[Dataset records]
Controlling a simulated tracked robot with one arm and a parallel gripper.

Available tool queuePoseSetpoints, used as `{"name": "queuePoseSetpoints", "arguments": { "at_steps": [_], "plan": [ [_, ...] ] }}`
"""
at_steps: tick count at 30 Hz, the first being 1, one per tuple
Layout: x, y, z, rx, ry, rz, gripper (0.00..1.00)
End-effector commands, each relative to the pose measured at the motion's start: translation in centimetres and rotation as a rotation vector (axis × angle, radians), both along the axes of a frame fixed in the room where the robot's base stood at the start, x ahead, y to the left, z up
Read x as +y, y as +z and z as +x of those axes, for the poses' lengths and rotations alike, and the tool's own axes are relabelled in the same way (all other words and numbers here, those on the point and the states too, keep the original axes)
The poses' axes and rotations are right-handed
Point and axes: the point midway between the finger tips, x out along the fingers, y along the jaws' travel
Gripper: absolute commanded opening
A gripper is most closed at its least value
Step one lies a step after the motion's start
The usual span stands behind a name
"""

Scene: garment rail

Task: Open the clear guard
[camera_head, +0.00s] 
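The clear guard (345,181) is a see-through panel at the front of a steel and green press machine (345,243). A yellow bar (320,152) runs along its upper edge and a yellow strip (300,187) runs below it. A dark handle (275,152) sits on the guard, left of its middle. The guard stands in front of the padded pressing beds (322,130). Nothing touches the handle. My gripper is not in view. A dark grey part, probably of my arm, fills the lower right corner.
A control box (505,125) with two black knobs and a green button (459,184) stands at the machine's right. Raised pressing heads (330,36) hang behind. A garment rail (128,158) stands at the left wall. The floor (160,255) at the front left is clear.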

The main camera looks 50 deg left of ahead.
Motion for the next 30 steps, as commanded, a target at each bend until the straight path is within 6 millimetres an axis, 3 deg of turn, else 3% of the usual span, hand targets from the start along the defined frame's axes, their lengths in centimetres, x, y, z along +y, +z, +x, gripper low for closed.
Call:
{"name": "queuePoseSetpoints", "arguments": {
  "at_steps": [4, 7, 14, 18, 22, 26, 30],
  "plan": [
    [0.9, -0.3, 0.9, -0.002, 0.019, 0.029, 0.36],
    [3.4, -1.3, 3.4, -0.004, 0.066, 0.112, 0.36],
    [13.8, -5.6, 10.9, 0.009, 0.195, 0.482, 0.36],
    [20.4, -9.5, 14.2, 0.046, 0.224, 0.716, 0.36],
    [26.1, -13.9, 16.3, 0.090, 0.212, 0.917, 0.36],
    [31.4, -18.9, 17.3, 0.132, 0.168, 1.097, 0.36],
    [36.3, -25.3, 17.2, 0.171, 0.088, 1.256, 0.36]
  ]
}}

--

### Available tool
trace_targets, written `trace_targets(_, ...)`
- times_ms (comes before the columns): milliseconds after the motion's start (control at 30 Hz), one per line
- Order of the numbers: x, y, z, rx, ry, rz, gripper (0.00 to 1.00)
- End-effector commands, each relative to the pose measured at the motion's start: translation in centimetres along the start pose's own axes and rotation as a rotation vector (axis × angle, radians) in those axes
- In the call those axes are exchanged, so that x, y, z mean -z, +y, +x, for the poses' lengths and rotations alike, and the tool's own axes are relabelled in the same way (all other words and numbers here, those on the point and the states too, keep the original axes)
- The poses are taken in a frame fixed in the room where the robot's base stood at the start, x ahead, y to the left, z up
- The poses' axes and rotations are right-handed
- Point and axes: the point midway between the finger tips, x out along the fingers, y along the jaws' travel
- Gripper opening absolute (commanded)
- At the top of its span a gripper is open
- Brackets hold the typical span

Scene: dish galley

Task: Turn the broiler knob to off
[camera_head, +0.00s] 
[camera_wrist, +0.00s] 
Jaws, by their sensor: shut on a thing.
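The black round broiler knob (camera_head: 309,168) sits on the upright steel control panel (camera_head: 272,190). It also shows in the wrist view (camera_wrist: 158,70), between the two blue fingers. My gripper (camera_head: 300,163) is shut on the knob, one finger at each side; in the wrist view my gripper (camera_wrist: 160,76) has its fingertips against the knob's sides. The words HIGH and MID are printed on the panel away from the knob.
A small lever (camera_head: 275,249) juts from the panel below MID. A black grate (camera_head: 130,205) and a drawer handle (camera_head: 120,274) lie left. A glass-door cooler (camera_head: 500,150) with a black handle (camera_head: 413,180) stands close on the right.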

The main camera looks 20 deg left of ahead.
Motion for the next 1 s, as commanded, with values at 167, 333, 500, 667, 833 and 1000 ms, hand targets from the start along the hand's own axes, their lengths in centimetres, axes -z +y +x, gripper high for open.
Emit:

REQUIRED TASK -
Retype, exactly and in full, the lines above from the one containing "Controlling a simulated" through the one containing "at_steps: tick count".

OUTPUT OF THE EXERCISE -
Controlling a simulated tracked robot with one arm and a parallel gripper.

Available tool queuePoseSetpoints, used as `{"name": "queuePoseSetpoints", "arguments": { "at_steps": [_], "plan": [ [_, ...] ] }}`
"""
at_steps: tick count at 30 Hz, the first being 1, one per tuple

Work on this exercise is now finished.